Format: Video from The Magic Flashdrive on laptop.
When I was about eight years old, my father taught me a memory trick and had me memorize the American presidents in order. To give you an idea of how long ago this was, Carter was president at the time (he’s 39th). Woodrow Wilson, the subject of the film Wilson was the 28th president. He was the man in charge when the U.S. fought to stay out of World War I and then was in office when we entered the war. Wilson is thankfully not a full-life biography of the man. It covers the end of his tenure at Princeton, his governorship of New Jersey, and then his eight years in office.
And, I hate to say it, but that’s really it. Wilson (Alexander Knox) is tapped by local Democratic machine politicians to run for governor after a failed attempt to democratize certain aspects of Princeton. Wilson is immediately accused of being just another part of the machine, but he manages to get elected almost because he seems to stand against party politics. And, for a wonder, the man is one of those rare people who can’t be bought. As governor, he stands up against the corrupt politics, and it’s not too long before he’s being considered for a run for the presidency.
He gets elected. His first wife dies tragically. He gets remarried. Under difficult circumstances, he gets re-elected on a platform of having kept us out of the war, and shortly thereafter gets the country involved in the war. At war’s end, he creates the idea of the League of Nations, and makes it a part of the peace treaty, and sees it shot down by Congress. Stumping for it nationally, he suffers a stroke, and in the election in 1920, Republican Warren G. Harding is elected instead of the Democratic nominee, and the League of Nations idea is shot down completely, at least in the U.S. Roll credits.

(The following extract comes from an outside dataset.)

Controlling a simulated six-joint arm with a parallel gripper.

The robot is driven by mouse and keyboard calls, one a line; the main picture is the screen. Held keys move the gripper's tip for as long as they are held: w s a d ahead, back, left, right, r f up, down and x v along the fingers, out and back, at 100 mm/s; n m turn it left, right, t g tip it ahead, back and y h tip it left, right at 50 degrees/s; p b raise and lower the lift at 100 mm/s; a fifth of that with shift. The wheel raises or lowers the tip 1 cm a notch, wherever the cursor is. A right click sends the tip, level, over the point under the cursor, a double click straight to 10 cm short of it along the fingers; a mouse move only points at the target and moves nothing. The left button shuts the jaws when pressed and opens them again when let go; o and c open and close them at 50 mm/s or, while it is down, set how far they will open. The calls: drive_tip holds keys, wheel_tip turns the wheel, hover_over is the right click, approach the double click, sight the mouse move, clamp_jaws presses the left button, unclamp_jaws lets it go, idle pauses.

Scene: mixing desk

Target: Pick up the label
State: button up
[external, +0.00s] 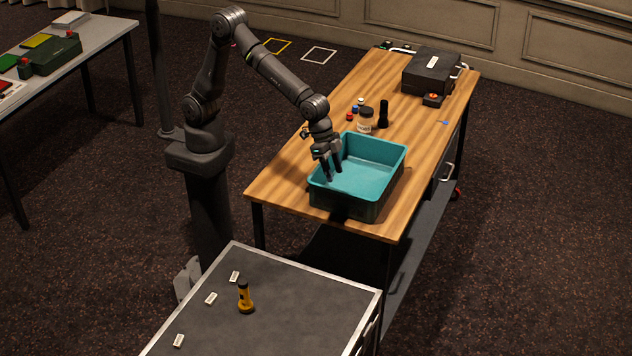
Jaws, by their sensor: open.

And that, more than anything, is the big problem here. This isn’t about political intrigue. It’s not a political thriller in any way. It’s just political history. I didn’t know Wilson’s first wife died in the White House and didn’t realize he remarried, but really, that’s about the only thing here I wasn’t already aware of going in. I imagine that this was viewed as something like American history being brought to the masses, but the history being told was fairly recent (25 years or so), and much of the audience would have remembered those years and events pretty well.
This is literally a film where everybody stands around and talks, and they do this for about 2 ½ hours. Oh, there’s some archival footage of American troops going off to war, but that’s over quickly and we’re right back to people standing around talking at each other. Political maneuverings aren’t really that interesting in cases like this, especially when we’re given a candidate that is going to be shown to us completely warts-free.
On the plus side, Alexander Knox at least looks a hell of a lot like Woodrow Wilson. I also like that Thomas Mitchell has a large role as Wilson’s assistant Joseph Tumulty, and I find it mildly amusing that Tumulty refuses to call Wilson anything other than “Governor,” even when the man is eight years in the White House.
There was an opportunity here that was completely missed, though. The history is something anyone can learn with a quick spin through an encyclopedia (and could have in 1944 as well). There was a chance to really show Wilson the man rather than Wilson the president, and while we get a few scenes of Wilson singing around the piano with his daughters, shots of him playing golf, and a few moments of the most unromantic wedding proposal in history, and nothing else. I know virtually nothing about the world of Wilson thanks to this movie that I couldn’t have gotten from a Who’s Who biography.
That’s disappointing. I can’t suggest that Wilson isn’t a well-made or even a well-acted movie, but it’s drop-dead boring. Honestly, I’d have rather watched a documentary on the man than this sanitized version of his political career. I’m sure that I’ve missed some solid points to be said in the film’s favor, but I was frankly bored with it, and I found it difficult to care. Woodrow Wilson deserves better, and so does the audience.
Why to watch Wilson: Woodrow Wilson was a pretty good president.
Why not to watch: It’s too long and far too dull.